THE DATA —
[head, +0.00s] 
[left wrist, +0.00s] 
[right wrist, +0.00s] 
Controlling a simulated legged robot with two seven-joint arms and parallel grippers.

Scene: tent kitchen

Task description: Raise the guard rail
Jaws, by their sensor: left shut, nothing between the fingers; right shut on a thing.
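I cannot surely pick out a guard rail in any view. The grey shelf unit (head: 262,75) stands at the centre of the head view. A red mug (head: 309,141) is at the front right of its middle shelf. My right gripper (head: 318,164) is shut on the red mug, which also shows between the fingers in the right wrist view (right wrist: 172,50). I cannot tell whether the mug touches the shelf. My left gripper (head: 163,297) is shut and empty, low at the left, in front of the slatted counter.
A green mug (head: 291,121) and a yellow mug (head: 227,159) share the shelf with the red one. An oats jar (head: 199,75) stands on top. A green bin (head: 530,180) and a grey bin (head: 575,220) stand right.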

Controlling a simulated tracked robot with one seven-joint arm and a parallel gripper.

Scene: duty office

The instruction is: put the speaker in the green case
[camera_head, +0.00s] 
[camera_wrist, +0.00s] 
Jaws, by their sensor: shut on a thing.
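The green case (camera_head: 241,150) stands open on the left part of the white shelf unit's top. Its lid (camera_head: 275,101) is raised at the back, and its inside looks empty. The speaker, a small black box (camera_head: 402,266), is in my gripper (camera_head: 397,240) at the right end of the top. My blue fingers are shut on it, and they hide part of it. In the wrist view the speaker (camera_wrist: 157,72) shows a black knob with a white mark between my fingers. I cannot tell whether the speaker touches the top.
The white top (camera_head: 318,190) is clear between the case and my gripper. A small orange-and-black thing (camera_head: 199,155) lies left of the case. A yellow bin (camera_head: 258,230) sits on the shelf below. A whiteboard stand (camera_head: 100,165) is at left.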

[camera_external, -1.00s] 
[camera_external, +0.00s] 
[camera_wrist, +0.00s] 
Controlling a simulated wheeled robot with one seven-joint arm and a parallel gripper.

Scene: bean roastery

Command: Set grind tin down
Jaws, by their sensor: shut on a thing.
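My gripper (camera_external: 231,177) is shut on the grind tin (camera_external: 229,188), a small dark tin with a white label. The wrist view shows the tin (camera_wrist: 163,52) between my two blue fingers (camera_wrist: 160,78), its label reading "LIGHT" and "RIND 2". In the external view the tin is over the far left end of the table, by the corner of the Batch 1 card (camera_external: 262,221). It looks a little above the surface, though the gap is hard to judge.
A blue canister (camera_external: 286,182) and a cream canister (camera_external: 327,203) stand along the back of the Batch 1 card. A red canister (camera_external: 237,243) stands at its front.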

EXERCISE GOAL —
Your task is to list each line of the records with the word "simulated".

RESPONSE TO THE EXERCISE —
Controlling a simulated legged robot with two seven-joint arms and parallel grippers.
Controlling a simulated tracked robot with one seven-joint arm and a parallel gripper.
Controlling a simulated wheeled robot with one seven-joint arm and a parallel gripper.

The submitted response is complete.